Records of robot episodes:
----------

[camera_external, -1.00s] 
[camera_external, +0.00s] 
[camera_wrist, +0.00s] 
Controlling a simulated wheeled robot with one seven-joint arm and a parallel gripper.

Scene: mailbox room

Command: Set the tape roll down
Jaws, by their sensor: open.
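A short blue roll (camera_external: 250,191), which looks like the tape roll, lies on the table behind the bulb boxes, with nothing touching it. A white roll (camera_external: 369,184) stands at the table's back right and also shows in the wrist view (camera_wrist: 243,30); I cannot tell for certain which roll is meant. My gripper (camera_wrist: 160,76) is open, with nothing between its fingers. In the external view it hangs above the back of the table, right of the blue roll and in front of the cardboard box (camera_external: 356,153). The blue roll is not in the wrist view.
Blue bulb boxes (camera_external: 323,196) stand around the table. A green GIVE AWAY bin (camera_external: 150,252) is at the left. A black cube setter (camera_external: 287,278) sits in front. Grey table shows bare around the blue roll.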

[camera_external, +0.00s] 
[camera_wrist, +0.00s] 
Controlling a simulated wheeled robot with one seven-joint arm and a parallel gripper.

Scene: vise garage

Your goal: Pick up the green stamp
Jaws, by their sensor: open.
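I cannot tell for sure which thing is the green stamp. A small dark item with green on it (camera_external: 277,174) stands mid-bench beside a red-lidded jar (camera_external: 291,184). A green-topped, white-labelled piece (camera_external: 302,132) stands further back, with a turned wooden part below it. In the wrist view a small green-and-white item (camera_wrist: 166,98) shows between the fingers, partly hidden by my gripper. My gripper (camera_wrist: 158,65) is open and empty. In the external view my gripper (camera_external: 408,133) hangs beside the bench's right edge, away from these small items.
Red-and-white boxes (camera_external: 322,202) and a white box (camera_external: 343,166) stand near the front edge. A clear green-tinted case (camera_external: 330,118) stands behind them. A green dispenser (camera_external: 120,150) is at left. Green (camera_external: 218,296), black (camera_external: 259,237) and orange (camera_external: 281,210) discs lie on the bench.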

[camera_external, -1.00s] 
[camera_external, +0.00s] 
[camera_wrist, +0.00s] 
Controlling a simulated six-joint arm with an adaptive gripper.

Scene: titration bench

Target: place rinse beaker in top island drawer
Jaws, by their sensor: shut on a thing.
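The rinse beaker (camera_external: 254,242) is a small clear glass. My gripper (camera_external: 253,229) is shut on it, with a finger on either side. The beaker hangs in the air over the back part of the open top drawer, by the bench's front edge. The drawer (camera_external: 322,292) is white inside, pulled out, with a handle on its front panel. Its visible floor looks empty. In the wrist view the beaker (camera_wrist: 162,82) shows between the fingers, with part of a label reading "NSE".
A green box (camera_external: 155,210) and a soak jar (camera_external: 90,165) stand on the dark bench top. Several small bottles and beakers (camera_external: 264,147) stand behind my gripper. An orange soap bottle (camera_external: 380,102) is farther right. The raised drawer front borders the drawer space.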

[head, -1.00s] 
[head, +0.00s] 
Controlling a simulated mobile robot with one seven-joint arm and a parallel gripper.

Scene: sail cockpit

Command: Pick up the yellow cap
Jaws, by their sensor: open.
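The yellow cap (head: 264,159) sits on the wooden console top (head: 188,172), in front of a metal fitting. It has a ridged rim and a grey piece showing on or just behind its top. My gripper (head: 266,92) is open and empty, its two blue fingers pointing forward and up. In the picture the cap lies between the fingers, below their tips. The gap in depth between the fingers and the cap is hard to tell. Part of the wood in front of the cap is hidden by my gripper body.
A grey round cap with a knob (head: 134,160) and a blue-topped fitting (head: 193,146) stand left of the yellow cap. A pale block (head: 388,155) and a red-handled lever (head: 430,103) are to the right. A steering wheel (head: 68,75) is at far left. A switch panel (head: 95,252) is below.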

----------

__Set task__
Set down, exactly and in full, the lines from the one containing "Controlling a simulated mobile" through the end of the entries; no other line belongs.

__The response__
Controlling a simulated mobile robot with one seven-joint arm and a parallel gripper.

Scene: sail cockpit

Command: Pick up the yellow cap
Jaws, by their sensor: open.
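The yellow cap (head: 264,159) sits on the wooden console top (head: 188,172), in front of a metal fitting. It has a ridged rim and a grey piece showing on or just behind its top. My gripper (head: 266,92) is open and empty, its two blue fingers pointing forward and up. In the picture the cap lies between the fingers, below their tips. The gap in depth between the fingers and the cap is hard to tell. Part of the wood in front of the cap is hidden by my gripper body.
A grey round cap with a knob (head: 134,160) and a blue-topped fitting (head: 193,146) stand left of the yellow cap. A pale block (head: 388,155) and a red-handled lever (head: 430,103) are to the right. A steering wheel (head: 68,75) is at far left. A switch panel (head: 95,252) is below.

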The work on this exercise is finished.